In some ways, I feel that I (along with a great deal of my peers) have an inherent fear of buying a home due to the widespread effects, both actual and psychological, of the Great Recession. It’s something that Emily touches upon in the interview she gave to CNN, and her feelings on that event is something her and I share. Like a lot of people who were in school during the Great Recession, I found that witnessing how it affected people’s careers and job prospects was daunting and downright scary. For me, I had the extreme fortune of graduating from high school when the recession first began, and I had the luxury of a multi-year cushion during which I rode out the “storm” of what was happening.

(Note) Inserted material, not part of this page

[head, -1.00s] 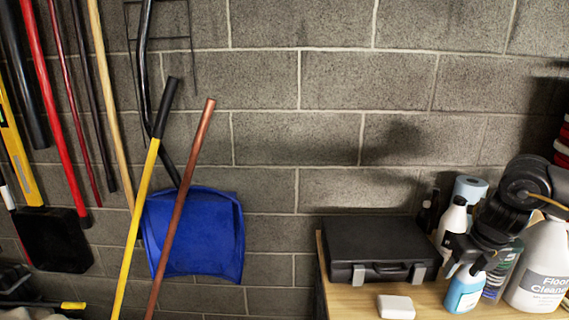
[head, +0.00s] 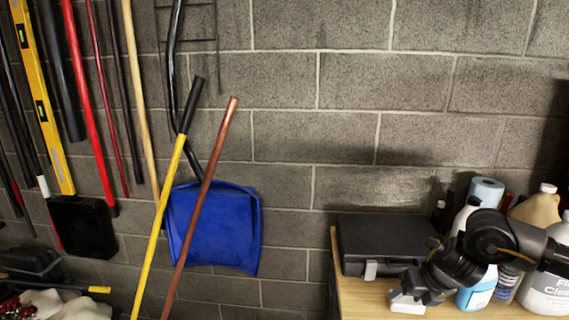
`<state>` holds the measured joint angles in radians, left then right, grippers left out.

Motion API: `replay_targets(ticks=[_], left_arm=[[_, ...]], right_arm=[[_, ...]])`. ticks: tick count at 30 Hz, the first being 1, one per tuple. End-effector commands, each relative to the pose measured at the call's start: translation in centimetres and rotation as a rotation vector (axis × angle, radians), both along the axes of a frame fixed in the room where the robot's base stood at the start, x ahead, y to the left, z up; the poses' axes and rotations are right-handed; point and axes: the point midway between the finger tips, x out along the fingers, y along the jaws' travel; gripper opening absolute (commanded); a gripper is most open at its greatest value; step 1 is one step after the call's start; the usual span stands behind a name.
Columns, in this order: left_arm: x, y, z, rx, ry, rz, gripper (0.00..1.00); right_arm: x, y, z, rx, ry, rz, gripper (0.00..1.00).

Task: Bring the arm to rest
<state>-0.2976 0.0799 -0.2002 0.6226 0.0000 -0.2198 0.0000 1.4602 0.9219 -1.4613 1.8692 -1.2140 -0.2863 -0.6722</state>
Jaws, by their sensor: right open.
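My right gripper (head: 412,288) shows in the head view at the lower right, at the end of my dark right arm. It is open, with its fingers pointing down just over a small white block (head: 402,304) on the wooden table. The gripper covers part of the block, and I cannot tell whether they touch. My left gripper is not in view.
A black case (head: 385,238) lies on the wooden table (head: 350,301). Bottles, a blue paper roll (head: 486,190) and a white cleaner jug (head: 545,285) crowd the table's right side. Long-handled tools and a blue shovel (head: 213,228) lean on the block wall at left.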

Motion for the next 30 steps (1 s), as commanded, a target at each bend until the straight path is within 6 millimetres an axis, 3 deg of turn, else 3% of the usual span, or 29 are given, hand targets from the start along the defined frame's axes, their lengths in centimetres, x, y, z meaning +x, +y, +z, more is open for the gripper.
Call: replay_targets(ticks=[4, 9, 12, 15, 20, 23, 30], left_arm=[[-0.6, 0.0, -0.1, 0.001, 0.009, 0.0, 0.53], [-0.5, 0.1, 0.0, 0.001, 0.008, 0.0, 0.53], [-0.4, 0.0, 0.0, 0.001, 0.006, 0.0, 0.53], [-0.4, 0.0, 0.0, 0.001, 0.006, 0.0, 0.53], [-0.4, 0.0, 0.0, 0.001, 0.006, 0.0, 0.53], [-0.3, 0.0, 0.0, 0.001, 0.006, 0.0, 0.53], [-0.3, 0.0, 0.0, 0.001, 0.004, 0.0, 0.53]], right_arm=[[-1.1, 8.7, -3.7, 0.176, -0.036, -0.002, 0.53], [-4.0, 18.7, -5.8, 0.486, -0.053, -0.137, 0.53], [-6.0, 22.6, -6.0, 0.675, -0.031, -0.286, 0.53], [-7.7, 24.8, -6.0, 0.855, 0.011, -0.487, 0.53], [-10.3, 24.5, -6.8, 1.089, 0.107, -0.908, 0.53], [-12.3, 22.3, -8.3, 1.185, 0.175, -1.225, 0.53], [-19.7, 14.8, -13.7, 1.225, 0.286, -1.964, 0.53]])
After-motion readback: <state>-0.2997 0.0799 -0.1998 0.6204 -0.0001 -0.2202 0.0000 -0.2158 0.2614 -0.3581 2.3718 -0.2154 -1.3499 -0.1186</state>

I went to a state college, and had time to think about (and prepare for) how my student loan debt would affect me and my home buying prospects. That period also gave me time to decide what I wanted to do with my life, and how I could learn job skills that would serve me over the long run. Buying a home always seemed like something I’d do ~one day~ far down the road. In the article above, Emily similarly credits the recession as a financial learning experience. CNN Money writes, “(Emily) credits her financial savvy to three things: Parents who stressed frugality, reading the book Rich Dad Poor Dad, and going to college during the Great Recession.” Emily commented on those points saying, “Living through 2008 and seeing people lose their jobs taught me you have to prepare for anything. I wanted a game plan, not living paycheck to paycheck.” Emily was definitely someone who could be considered “not rich,” and she paved the road to buying a home with hard work and sacrifice. For example, when all of her friends were out drinking late, she stayed home because she had already burned through her “fun money.” And, instead of living in the hApPeNinG neighborhood where all the action was, she chose to live far away where it would be cheaper to park her car. These were just some of the many things Emily sacrificed in the short-term to afford her own home, and she explains them in more detail in the full article.
Emily’s story was an incredible one given some of the stats around 20-somethings and home ownership. For example, I wasn’t aware that the average age of a first-time home buyer is 33 years old. Also, this:
That’s right, only 20%. The home that Emily purchased cost ~$107,000, but the average cost of a home in America is actually much higher. The average new home (based on data for March 2016) costs between $288,000 – $356,200. To me, it seems like part of the reason Emily was able to buy a home at such a young age (in addition to her being savvy with money), is that the price of her home was far below the median. And, rightly so, as that decision was intentional and one of the core pillars of her financial plan. She opted out of the trendy downtown neighborhood all of her friends were living in, and bought a fixer-upper in the suburbs. Emily was making $50,000 at the time she bought, which is much higher than the national average of $38,272 for the 25-34 year-old age group. Another pro tip.
Upon researching some additional data, I found that Emily is representative of a growing trend of single young women buying homes — a demographic that continues to increase. This article about women and home buying provides some interesting and insightful stats, which are useful when trying to grasp a more complete picture of who are buying homes, and when. The article linked above compares both men and women, saying, “Single females made up more than one-fifth of the marketplace, and single males made up more than one tenth of recent buyers.” Women are also more likely to own their home compared to their male counterparts — 56% vs. 47%. Finally, the article talks about women being among the fastest growing group to become home owners, saying, “Over the time period of 1994-2002, the number of unmarried females owning homes climbed from 13.9 million to 17.5 million.”
While these stats might seem dry, I think they are really useful to know. Reading stuff like this helps me gauge whether I’m on track with my peers, and if not, what I could be doing differently to get there. Most articles I find online are written from the viewpoint of an older financial guru talking to young people about what they should be focusing on, and how they should save their money. I also find that it’s much more useful to read an article from the perspective of someone my age who actually went through it on his/her own, and give specifics on what it took to get there.
Surprisingly, I found that reading through the CNN article a few times alleviated the little bit of envy in me, and I found Emily’s pragmatic advice to be really inspiring. Her interview inspired me to read more about millennials and home buying for myself, and learn what it takes to own a home. While I’m not quite ready for the drastic life change that buying a home would entail, the article served as a reminder that doing so is going to be an exciting, rewarding, and realistic goal I know I can hit — one day.